• **Stated problem**
Set down the full listing exactly as given. Any pictures are to be left out.

+===+

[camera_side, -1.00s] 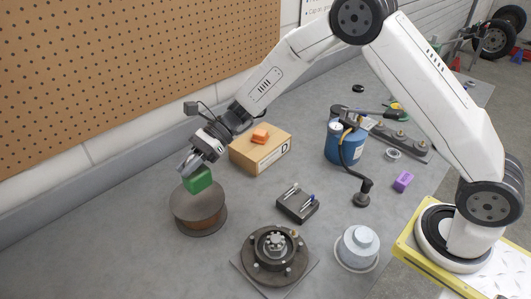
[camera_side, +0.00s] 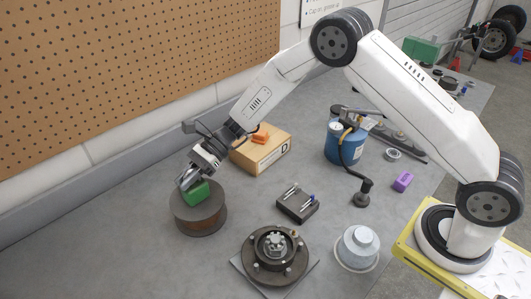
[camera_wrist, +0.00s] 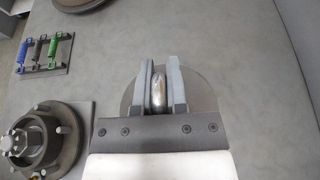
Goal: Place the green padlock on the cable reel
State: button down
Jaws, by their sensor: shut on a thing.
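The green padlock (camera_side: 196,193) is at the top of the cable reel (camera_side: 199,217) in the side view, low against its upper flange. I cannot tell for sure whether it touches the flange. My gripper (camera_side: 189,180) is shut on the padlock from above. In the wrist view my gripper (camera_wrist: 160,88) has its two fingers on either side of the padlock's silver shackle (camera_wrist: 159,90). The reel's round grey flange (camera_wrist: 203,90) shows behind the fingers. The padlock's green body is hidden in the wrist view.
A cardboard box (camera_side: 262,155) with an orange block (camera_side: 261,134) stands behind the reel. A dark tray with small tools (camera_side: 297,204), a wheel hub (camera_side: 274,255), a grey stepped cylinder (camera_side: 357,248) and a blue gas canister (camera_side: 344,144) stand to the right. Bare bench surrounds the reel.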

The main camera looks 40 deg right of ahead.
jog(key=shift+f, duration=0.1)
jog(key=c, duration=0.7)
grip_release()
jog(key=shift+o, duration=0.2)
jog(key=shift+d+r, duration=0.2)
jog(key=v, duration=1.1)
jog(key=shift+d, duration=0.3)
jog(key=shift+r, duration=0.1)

+===+

• **Reply to the task**
[camera_side, -1.00s] 
[camera_side, +0.00s] 
[camera_wrist, +0.00s] 
Goal: Place the green padlock on the cable reel
State: button down
Jaws, by their sensor: shut on a thing.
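The green padlock (camera_side: 196,193) is at the top of the cable reel (camera_side: 199,217) in the side view, low against its upper flange. I cannot tell for sure whether it touches the flange. My gripper (camera_side: 189,180) is shut on the padlock from above. In the wrist view my gripper (camera_wrist: 160,88) has its two fingers on either side of the padlock's silver shackle (camera_wrist: 159,90). The reel's round grey flange (camera_wrist: 203,90) shows behind the fingers. The padlock's green body is hidden in the wrist view.
A cardboard box (camera_side: 262,155) with an orange block (camera_side: 261,134) stands behind the reel. A dark tray with small tools (camera_side: 297,204), a wheel hub (camera_side: 274,255), a grey stepped cylinder (camera_side: 357,248) and a blue gas canister (camera_side: 344,144) stand to the right. Bare bench surrounds the reel.

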The main camera looks 40 deg right of ahead.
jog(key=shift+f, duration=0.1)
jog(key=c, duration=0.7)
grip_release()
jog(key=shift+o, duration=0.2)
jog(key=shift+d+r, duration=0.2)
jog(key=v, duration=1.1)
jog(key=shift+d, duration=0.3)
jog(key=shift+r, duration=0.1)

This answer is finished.